Each line below is to be written out in full, exactly as shown.

- - - -

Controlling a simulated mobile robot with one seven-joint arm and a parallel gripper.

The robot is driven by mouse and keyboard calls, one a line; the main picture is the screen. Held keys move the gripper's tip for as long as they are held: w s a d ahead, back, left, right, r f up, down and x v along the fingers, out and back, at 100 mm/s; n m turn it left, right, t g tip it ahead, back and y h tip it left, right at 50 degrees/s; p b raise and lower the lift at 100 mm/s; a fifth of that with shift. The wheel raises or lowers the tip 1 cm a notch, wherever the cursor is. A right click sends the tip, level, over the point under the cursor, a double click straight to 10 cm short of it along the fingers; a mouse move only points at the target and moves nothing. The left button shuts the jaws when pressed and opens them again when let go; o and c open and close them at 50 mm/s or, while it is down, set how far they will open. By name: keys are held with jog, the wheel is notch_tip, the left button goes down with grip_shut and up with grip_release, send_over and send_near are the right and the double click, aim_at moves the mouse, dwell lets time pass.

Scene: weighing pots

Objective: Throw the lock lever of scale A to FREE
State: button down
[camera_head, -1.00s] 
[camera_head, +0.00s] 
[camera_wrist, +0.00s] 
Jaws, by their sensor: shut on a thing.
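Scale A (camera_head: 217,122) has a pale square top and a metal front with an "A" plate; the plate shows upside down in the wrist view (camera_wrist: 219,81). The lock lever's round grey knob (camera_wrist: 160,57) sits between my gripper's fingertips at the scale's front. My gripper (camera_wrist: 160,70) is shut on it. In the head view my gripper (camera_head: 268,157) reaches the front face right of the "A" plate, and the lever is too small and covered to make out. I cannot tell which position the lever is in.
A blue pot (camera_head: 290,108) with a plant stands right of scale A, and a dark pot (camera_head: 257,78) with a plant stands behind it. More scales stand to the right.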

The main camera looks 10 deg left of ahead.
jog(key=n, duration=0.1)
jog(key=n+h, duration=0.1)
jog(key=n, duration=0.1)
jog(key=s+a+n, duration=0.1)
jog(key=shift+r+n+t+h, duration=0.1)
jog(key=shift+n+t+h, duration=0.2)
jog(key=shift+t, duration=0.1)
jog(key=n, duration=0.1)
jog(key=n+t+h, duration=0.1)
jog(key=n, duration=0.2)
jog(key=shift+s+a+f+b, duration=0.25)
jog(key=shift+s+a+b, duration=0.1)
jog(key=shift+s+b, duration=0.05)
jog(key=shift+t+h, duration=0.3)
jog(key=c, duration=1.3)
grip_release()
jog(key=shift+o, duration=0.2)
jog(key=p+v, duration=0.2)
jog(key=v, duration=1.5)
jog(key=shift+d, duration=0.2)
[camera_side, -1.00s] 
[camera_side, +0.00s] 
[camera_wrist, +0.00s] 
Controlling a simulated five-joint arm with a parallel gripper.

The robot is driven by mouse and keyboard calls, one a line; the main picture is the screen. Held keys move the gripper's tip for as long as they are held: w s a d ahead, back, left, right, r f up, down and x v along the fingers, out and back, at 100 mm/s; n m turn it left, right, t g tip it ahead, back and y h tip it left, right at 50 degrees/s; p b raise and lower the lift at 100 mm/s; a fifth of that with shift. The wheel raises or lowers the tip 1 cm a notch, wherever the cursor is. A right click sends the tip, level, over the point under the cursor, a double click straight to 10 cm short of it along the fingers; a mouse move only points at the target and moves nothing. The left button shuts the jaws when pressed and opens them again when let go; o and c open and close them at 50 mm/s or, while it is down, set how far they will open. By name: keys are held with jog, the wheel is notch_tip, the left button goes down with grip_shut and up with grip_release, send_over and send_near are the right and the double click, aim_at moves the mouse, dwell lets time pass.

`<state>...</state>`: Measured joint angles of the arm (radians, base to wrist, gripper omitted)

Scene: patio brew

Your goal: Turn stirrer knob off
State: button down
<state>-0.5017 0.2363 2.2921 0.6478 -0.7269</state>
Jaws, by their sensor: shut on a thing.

- - - -

Solution for this exercise —
Controlling a simulated mobile robot with one seven-joint arm and a parallel gripper.

The robot is driven by mouse and keyboard calls, one a line; the main picture is the screen. Held keys move the gripper's tip for as long as they are held: w s a d ahead, back, left, right, r f up, down and x v along the fingers, out and back, at 100 mm/s; n m turn it left, right, t g tip it ahead, back and y h tip it left, right at 50 degrees/s; p b raise and lower the lift at 100 mm/s; a fifth of that with shift. The wheel raises or lowers the tip 1 cm a notch, wherever the cursor is. A right click sends the tip, level, over the point under the cursor, a double click straight to 10 cm short of it along the fingers; a mouse move only points at the target and moves nothing. The left button shuts the jaws when pressed and opens them again when let go; o and c open and close them at 50 mm/s or, while it is down, set how far they will open. By name: keys are held with jog, the wheel is notch_tip, the left button goes down with grip_shut and up with grip_release, send_over and send_near are the right and the double click, aim_at moves the mouse, dwell lets time pass.

Scene: weighing pots

Objective: Throw the lock lever of scale A to FREE
State: button down
[camera_head, -1.00s] 
[camera_head, +0.00s] 
[camera_wrist, +0.00s] 
Jaws, by their sensor: shut on a thing.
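Scale A (camera_head: 217,122) has a pale square top and a metal front with an "A" plate; the plate shows upside down in the wrist view (camera_wrist: 219,81). The lock lever's round grey knob (camera_wrist: 160,57) sits between my gripper's fingertips at the scale's front. My gripper (camera_wrist: 160,70) is shut on it. In the head view my gripper (camera_head: 268,157) reaches the front face right of the "A" plate, and the lever is too small and covered to make out. I cannot tell which position the lever is in.
A blue pot (camera_head: 290,108) with a plant stands right of scale A, and a dark pot (camera_head: 257,78) with a plant stands behind it. More scales stand to the right.

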The main camera looks 10 deg left of ahead.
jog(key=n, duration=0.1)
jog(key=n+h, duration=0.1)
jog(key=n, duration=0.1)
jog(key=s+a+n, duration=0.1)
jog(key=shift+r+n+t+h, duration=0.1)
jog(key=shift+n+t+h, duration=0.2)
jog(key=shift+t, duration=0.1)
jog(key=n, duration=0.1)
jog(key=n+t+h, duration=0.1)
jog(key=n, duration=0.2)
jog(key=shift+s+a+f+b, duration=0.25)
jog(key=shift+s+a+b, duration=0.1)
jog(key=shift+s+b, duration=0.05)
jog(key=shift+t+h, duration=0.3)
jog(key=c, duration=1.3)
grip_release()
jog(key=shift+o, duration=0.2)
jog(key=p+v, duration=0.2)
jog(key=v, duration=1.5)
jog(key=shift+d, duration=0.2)
[camera_side, -1.00s] 
[camera_side, +0.00s] 
[camera_wrist, +0.00s] 
Controlling a simulated five-joint arm with a parallel gripper.

The robot is driven by mouse and keyboard calls, one a line; the main picture is the screen. Held keys move the gripper's tip for as long as they are held: w s a d ahead, back, left, right, r f up, down and x v along the fingers, out and back, at 100 mm/s; n m turn it left, right, t g tip it ahead, back and y h tip it left, right at 50 degrees/s; p b raise and lower the lift at 100 mm/s; a fifth of that with shift. The wheel raises or lowers the tip 1 cm a notch, wherever the cursor is. A right click sends the tip, level, over the point under the cursor, a double click straight to 10 cm short of it along the fingers; a mouse move only points at the target and moves nothing. The left button shuts the jaws when pressed and opens them again when let go; o and c open and close them at 50 mm/s or, while it is down, set how far they will open. By name: keys are held with jog, the wheel is notch_tip, the left button goes down with grip_shut and up with grip_release, send_over and send_near are the right and the double click, aim_at moves the mouse, dwell lets time pass.

`<state>...</state>`: Measured joint angles of the arm (radians, base to wrist, gripper omitted)

Scene: patio brew

Your goal: Turn stirrer knob off
State: button down
<state>-0.5017 0.2363 2.2921 0.6478 -0.7269</state>
Jaws, by their sensor: shut on a thing.

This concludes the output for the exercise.